[GOAL]: State how many lines of the entries below hold the word "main"; reply with nothing but the number.

[Rows about robot tasks]
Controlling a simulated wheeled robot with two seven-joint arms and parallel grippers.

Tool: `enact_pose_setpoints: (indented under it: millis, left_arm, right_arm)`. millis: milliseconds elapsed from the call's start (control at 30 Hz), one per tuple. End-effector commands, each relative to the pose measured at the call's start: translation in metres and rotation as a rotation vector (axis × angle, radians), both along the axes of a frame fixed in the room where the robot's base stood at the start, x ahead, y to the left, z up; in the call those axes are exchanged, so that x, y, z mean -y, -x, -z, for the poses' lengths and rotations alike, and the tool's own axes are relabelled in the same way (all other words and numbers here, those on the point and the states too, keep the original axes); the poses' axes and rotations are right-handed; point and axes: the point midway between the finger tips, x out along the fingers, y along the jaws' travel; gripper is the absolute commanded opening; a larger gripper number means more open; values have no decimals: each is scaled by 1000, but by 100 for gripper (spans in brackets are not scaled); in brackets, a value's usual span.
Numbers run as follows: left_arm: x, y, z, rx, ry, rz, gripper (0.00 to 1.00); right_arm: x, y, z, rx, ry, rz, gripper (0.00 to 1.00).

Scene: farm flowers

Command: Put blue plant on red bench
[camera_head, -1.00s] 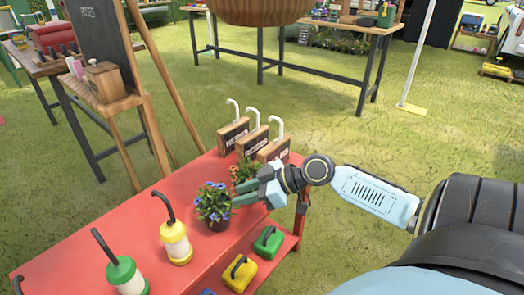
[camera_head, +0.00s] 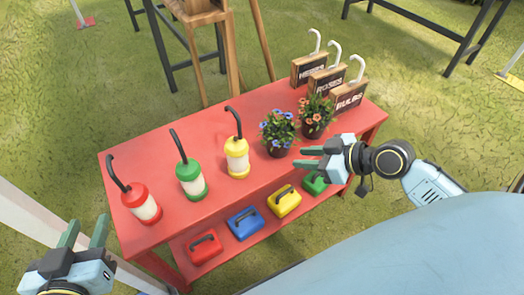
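The blue plant (camera_head: 278,128), blue flowers in a dark pot, stands upright on the top of a red bench (camera_head: 240,195). My right gripper (camera_head: 303,157) is just right of its pot, with its fingers pointing left towards it. The fingers are spread and nothing shows between them; a small gap seems to separate the tips from the pot. My left gripper (camera_head: 86,230) is at the lower left, in front of the bench, open and empty, with its fingers pointing up.
An orange-flowered plant (camera_head: 316,112) stands close behind my right gripper. Wooden signs (camera_head: 327,82) stand at the back right. Coloured boxes (camera_head: 244,222) sit on the lower shelf.

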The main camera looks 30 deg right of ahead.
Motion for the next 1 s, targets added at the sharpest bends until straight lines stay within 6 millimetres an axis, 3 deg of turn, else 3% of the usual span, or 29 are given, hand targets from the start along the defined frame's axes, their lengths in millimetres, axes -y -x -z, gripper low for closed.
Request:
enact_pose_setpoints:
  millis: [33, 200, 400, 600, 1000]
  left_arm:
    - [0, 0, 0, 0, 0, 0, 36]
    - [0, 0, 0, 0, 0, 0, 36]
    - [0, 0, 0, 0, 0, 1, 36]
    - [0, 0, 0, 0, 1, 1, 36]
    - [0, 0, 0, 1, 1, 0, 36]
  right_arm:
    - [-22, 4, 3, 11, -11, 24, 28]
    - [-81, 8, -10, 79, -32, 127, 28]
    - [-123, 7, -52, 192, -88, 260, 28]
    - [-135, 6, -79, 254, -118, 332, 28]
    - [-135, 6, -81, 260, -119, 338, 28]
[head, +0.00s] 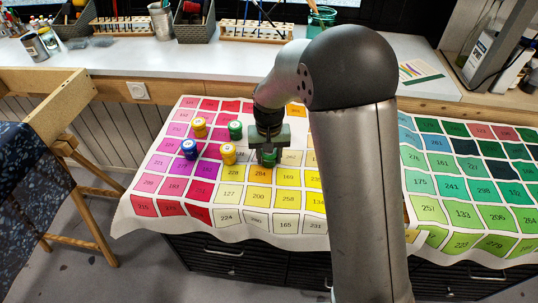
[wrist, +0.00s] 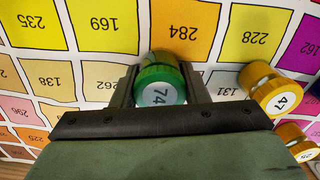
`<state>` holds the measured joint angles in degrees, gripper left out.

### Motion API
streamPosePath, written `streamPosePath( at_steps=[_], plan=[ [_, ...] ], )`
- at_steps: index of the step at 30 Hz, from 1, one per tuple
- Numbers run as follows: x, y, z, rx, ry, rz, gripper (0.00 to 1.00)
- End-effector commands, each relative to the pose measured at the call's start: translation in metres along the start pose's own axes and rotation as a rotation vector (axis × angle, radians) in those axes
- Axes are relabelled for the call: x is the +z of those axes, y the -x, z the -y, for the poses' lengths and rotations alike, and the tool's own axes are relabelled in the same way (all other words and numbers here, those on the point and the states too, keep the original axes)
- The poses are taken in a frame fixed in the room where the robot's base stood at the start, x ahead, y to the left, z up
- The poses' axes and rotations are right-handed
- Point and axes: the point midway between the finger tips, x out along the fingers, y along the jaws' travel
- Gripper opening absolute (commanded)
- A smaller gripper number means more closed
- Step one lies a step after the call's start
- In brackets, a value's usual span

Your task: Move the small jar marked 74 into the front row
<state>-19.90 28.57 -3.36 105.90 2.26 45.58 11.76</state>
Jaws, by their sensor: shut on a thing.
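The small green-capped jar marked 74 (wrist: 163,92) is between the two fingers of my gripper (wrist: 160,84) in the wrist view, with its label facing the camera. My gripper is shut on it. A blue jar (head: 189,150) stands farther left. Behind stand another yellow jar (head: 199,128) and a green jar (head: 235,131). I cannot tell whether the held jar touches the chart.
The numbered colour chart (head: 224,218) covers the table, with clear squares in front of the jars. A yellow jar marked 47 (wrist: 268,90) is close beside my gripper in the wrist view. Trays and brush racks (head: 257,32) stand on the back counter.

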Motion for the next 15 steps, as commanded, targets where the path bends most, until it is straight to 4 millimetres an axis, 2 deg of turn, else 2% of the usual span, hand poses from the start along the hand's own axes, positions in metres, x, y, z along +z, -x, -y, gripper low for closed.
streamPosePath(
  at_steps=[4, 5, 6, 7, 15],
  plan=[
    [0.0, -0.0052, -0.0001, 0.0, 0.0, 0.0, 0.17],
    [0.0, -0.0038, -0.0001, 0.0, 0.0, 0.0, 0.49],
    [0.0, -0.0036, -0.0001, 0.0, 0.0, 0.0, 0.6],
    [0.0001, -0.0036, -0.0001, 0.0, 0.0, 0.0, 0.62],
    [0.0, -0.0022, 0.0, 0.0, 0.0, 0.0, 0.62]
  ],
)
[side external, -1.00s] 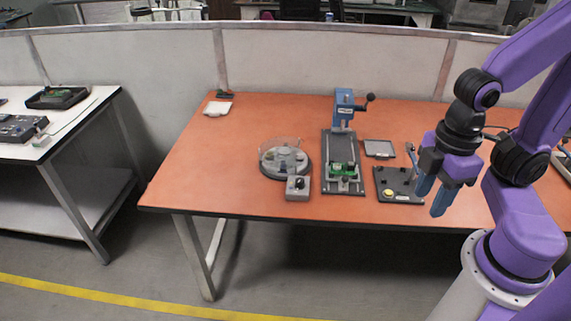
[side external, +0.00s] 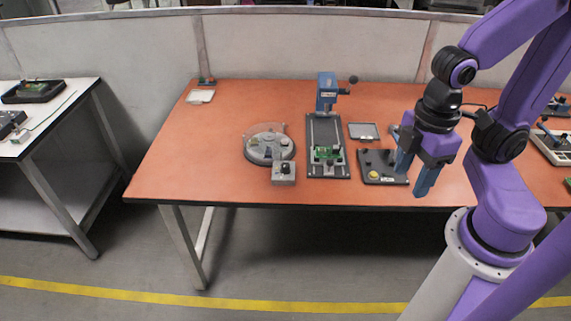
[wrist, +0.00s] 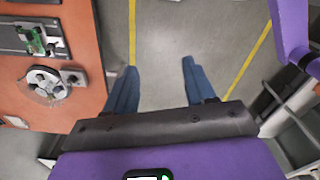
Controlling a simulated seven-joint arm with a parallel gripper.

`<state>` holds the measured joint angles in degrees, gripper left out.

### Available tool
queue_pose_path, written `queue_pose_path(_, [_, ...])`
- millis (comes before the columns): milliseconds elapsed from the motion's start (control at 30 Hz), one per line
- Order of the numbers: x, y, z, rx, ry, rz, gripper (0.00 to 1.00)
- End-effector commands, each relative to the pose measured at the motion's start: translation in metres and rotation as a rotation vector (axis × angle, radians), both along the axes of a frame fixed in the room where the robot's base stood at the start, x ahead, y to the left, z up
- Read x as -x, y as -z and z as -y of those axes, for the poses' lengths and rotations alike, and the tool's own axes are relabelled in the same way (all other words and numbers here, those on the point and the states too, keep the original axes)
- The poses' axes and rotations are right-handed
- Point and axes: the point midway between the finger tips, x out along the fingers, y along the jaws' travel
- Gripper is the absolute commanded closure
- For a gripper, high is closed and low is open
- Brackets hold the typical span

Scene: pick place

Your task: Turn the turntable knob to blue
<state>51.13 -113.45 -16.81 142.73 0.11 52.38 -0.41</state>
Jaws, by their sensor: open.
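The turntable (side external: 268,147) is a round grey disc on a dark base with a clear cover, on the orange table, left of centre. It also shows at the left of the wrist view (wrist: 42,82). A small grey box with a dark knob (side external: 285,169) sits at its front right; the box also shows in the wrist view (wrist: 74,77). Colour marks and the knob's setting are too small to read. My gripper (side external: 412,180) is open and empty, well to the right of the knob near the table's front edge. Its blue fingers (wrist: 159,66) are apart over floor in the wrist view.
A blue press (side external: 327,95) with a dark rail and green circuit board (side external: 327,154) stands right of the turntable. A dark plate with a yellow button (side external: 373,175) lies between that and my gripper.

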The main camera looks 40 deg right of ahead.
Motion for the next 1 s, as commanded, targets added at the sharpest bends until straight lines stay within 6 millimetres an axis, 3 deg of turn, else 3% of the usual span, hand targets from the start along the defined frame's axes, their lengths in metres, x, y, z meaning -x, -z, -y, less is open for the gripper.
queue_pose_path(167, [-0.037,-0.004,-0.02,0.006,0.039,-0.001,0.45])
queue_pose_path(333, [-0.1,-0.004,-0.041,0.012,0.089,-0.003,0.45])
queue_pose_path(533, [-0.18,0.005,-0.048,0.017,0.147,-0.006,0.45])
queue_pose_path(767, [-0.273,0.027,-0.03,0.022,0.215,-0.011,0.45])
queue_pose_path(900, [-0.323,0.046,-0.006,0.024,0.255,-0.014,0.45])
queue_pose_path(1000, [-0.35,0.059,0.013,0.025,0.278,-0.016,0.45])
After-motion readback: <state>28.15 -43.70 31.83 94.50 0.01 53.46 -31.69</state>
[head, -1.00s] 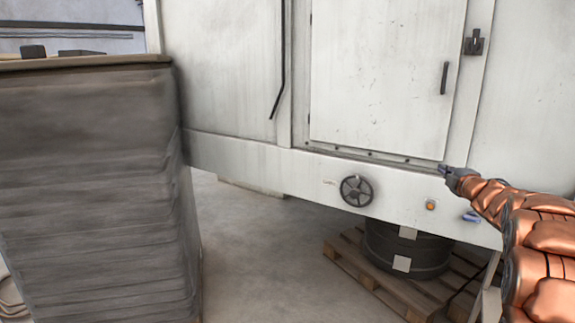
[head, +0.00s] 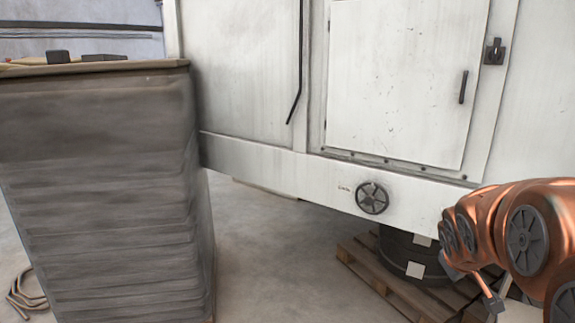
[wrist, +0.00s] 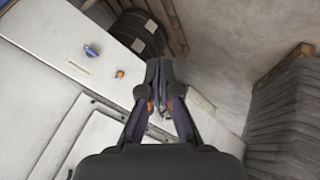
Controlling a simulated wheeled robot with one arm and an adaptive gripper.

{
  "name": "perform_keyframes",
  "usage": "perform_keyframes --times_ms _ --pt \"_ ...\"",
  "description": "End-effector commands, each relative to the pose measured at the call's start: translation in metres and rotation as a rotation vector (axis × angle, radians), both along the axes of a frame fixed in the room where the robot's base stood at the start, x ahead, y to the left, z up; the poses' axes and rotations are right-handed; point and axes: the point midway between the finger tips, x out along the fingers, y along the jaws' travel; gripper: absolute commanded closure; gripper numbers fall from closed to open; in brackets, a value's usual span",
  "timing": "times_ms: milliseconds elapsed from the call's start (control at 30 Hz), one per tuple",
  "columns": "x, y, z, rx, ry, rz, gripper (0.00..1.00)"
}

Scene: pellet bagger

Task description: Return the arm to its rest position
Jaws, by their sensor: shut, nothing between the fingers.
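My arm (head: 530,235) is bent at the right edge of the head view, in front of the white machine's lower right part. My gripper (wrist: 159,68) shows in the wrist view with its two dark fingers together and nothing between them. It points past the machine's front towards the floor, and I see it touching nothing. In the head view I cannot make out the fingers clearly.
The white machine (head: 405,85) has a handwheel (head: 372,198) on its lower beam. A dark drum (head: 400,252) stands on a wooden pallet (head: 365,270) beneath. A tall grey stack (head: 100,190) stands at left. Bare floor (head: 270,260) lies between stack and pallet.

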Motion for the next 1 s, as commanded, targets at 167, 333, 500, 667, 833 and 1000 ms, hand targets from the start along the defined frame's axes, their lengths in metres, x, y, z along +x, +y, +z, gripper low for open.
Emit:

[RIGHT ANSWER]: 2